Work required: Starting with the line that has "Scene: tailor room" in it, repeat every line through the last one, word for word, and give nothing more.

Dataset excerpt:
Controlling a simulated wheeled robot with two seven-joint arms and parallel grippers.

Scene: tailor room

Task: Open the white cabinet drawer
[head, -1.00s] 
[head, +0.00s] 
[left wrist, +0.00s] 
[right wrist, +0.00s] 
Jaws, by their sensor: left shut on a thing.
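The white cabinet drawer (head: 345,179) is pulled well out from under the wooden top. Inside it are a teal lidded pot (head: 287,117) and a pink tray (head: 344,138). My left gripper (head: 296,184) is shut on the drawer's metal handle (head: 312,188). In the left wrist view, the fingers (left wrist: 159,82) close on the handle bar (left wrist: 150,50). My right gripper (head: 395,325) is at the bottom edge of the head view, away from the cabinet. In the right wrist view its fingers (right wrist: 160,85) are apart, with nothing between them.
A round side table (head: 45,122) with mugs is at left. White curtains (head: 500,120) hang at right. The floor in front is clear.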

Solution to this problem:
Scene: tailor room

Task: Open the white cabinet drawer
[head, -1.00s] 
[head, +0.00s] 
[left wrist, +0.00s] 
[right wrist, +0.00s] 
Jaws, by their sensor: left shut on a thing.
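The white cabinet drawer (head: 345,179) is pulled well out from under the wooden top. Inside it are a teal lidded pot (head: 287,117) and a pink tray (head: 344,138). My left gripper (head: 296,184) is shut on the drawer's metal handle (head: 312,188). In the left wrist view, the fingers (left wrist: 159,82) close on the handle bar (left wrist: 150,50). My right gripper (head: 395,325) is at the bottom edge of the head view, away from the cabinet. In the right wrist view its fingers (right wrist: 160,85) are apart, with nothing between them.
A round side table (head: 45,122) with mugs is at left. White curtains (head: 500,120) hang at right. The floor in front is clear.

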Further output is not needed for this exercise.